== Work to be completed ==
Take the data below and repeat it exactly.

== Dataset section ==
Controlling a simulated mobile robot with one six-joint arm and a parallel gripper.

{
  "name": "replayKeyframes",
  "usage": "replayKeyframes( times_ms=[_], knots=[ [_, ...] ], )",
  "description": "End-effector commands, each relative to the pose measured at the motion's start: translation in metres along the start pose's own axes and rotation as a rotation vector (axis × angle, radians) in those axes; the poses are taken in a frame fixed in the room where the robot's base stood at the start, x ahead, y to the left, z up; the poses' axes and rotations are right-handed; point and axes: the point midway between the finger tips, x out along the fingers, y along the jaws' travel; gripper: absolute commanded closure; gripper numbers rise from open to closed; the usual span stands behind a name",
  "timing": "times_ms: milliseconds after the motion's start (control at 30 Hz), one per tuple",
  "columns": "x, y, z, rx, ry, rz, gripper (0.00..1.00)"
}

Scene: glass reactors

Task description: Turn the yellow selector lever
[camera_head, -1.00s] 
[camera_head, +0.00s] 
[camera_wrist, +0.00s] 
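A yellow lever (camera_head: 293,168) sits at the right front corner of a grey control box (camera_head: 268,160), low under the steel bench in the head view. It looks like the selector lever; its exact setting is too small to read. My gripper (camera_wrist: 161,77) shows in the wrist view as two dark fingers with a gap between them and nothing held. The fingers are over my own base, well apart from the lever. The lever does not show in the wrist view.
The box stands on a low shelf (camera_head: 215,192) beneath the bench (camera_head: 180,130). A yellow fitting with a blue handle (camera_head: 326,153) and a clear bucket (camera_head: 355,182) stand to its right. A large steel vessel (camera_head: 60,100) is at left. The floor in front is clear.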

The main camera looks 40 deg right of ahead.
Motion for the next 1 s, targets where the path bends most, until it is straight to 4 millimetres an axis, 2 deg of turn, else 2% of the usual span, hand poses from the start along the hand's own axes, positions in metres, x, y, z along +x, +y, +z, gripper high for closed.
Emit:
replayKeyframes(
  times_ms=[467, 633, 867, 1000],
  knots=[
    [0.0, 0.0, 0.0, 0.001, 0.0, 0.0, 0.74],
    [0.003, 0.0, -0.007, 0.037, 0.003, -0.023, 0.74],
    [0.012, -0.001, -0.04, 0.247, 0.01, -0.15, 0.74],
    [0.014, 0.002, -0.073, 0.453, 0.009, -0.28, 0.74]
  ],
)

== Solution ==
Controlling a simulated mobile robot with one six-joint arm and a parallel gripper.

{
  "name": "replayKeyframes",
  "usage": "replayKeyframes( times_ms=[_], knots=[ [_, ...] ], )",
  "description": "End-effector commands, each relative to the pose measured at the motion's start: translation in metres along the start pose's own axes and rotation as a rotation vector (axis × angle, radians) in those axes; the poses are taken in a frame fixed in the room where the robot's base stood at the start, x ahead, y to the left, z up; the poses' axes and rotations are right-handed; point and axes: the point midway between the finger tips, x out along the fingers, y along the jaws' travel; gripper: absolute commanded closure; gripper numbers rise from open to closed; the usual span stands behind a name",
  "timing": "times_ms: milliseconds after the motion's start (control at 30 Hz), one per tuple",
  "columns": "x, y, z, rx, ry, rz, gripper (0.00..1.00)"
}

Scene: glass reactors

Task description: Turn the yellow selector lever
[camera_head, -1.00s] 
[camera_head, +0.00s] 
[camera_wrist, +0.00s] 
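A yellow lever (camera_head: 293,168) sits at the right front corner of a grey control box (camera_head: 268,160), low under the steel bench in the head view. It looks like the selector lever; its exact setting is too small to read. My gripper (camera_wrist: 161,77) shows in the wrist view as two dark fingers with a gap between them and nothing held. The fingers are over my own base, well apart from the lever. The lever does not show in the wrist view.
The box stands on a low shelf (camera_head: 215,192) beneath the bench (camera_head: 180,130). A yellow fitting with a blue handle (camera_head: 326,153) and a clear bucket (camera_head: 355,182) stand to its right. A large steel vessel (camera_head: 60,100) is at left. The floor in front is clear.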

The main camera looks 40 deg right of ahead.
Motion for the next 1 s, targets where the path bends most, until it is straight to 4 millimetres an axis, 2 deg of turn, else 2% of the usual span, hand poses from the start along the hand's own axes, positions in metres, x, y, z along +x, +y, +z, gripper high for closed.
Emit:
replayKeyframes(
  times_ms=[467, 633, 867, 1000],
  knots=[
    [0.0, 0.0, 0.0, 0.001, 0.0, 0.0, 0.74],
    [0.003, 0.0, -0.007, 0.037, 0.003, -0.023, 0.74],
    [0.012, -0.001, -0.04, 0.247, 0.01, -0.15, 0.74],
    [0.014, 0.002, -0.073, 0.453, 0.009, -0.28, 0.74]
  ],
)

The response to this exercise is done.